■ WORK TO DO:
Your task is to output the listing word for word, with pictures excluded.
>> Begin
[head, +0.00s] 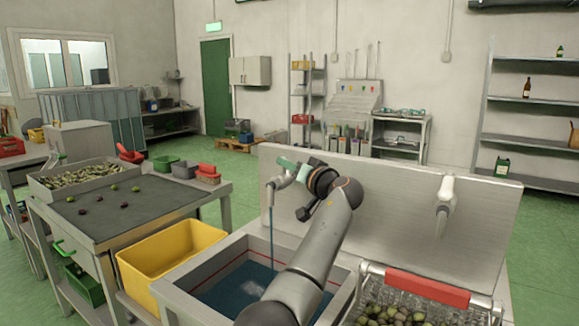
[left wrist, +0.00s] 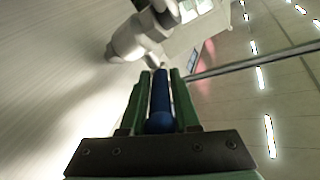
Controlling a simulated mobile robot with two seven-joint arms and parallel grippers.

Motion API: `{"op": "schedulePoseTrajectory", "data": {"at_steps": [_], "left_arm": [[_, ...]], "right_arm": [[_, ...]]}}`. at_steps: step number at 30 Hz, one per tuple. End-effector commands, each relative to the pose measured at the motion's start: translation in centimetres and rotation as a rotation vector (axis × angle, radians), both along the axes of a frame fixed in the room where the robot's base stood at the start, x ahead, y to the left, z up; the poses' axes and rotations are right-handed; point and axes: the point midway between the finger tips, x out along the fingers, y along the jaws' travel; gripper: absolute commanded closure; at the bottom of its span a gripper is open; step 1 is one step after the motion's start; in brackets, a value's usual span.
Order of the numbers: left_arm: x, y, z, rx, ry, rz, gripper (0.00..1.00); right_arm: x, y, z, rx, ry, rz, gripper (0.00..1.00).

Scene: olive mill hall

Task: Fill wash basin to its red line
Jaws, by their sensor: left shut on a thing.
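The wash basin (head: 180,298) is a grey steel sink holding dark blue water (head: 240,285). Its red line (head: 215,273) runs along the inner walls, and the visible water surface lies below it. A pale tap (head: 274,186) above it pours a blue stream into the basin. My left gripper (head: 288,168) is at this tap, its green fingers shut on a blue lever (left wrist: 160,100), as the left wrist view shows. My arm hides the basin's right part. My right gripper is not in view.
A second tap (head: 445,200) hangs over a crate of olives (head: 390,312) with a red bar (head: 428,288). A steel splashback (head: 380,210) stands behind both. A yellow bin (head: 170,250) and an olive sorting table (head: 150,205) stand left.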

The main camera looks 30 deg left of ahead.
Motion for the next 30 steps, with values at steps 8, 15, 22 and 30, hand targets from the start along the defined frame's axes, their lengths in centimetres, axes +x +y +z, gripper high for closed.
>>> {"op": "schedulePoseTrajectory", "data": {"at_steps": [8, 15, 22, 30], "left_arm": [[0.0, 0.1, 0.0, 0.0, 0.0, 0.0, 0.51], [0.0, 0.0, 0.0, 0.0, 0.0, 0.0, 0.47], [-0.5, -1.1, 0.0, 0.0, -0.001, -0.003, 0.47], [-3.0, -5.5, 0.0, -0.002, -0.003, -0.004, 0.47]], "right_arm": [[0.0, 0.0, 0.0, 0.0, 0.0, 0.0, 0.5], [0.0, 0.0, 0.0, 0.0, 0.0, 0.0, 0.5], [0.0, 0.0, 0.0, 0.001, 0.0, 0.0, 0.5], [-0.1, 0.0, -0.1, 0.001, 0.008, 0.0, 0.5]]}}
>> End
■ COMPLETE ANSWER:
[head, +0.00s] 
[left wrist, +0.00s] 
Controlling a simulated mobile robot with two seven-joint arms and parallel grippers.

Motion API: `{"op": "schedulePoseTrajectory", "data": {"at_steps": [_], "left_arm": [[_, ...]], "right_arm": [[_, ...]]}}`. at_steps: step number at 30 Hz, one per tuple. End-effector commands, each relative to the pose measured at the motion's start: translation in centimetres and rotation as a rotation vector (axis × angle, radians), both along the axes of a frame fixed in the room where the robot's base stood at the start, x ahead, y to the left, z up; the poses' axes and rotations are right-handed; point and axes: the point midway between the finger tips, x out along the fingers, y along the jaws' travel; gripper: absolute commanded closure; at the bottom of its span a gripper is open; step 1 is one step after the motion's start; in brackets, a value's usual span.
Order of the numbers: left_arm: x, y, z, rx, ry, rz, gripper (0.00..1.00); right_arm: x, y, z, rx, ry, rz, gripper (0.00..1.00).

Scene: olive mill hall

Task: Fill wash basin to its red line
Jaws, by their sensor: left shut on a thing.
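The wash basin (head: 180,298) is a grey steel sink holding dark blue water (head: 240,285). Its red line (head: 215,273) runs along the inner walls, and the visible water surface lies below it. A pale tap (head: 274,186) above it pours a blue stream into the basin. My left gripper (head: 288,168) is at this tap, its green fingers shut on a blue lever (left wrist: 160,100), as the left wrist view shows. My arm hides the basin's right part. My right gripper is not in view.
A second tap (head: 445,200) hangs over a crate of olives (head: 390,312) with a red bar (head: 428,288). A steel splashback (head: 380,210) stands behind both. A yellow bin (head: 170,250) and an olive sorting table (head: 150,205) stand left.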

The main camera looks 30 deg left of ahead.
Motion for the next 30 steps, with values at steps 8, 15, 22 and 30, hand targets from the start along the defined frame's axes, their lengths in centimetres, axes +x +y +z, gripper high for closed.
>>> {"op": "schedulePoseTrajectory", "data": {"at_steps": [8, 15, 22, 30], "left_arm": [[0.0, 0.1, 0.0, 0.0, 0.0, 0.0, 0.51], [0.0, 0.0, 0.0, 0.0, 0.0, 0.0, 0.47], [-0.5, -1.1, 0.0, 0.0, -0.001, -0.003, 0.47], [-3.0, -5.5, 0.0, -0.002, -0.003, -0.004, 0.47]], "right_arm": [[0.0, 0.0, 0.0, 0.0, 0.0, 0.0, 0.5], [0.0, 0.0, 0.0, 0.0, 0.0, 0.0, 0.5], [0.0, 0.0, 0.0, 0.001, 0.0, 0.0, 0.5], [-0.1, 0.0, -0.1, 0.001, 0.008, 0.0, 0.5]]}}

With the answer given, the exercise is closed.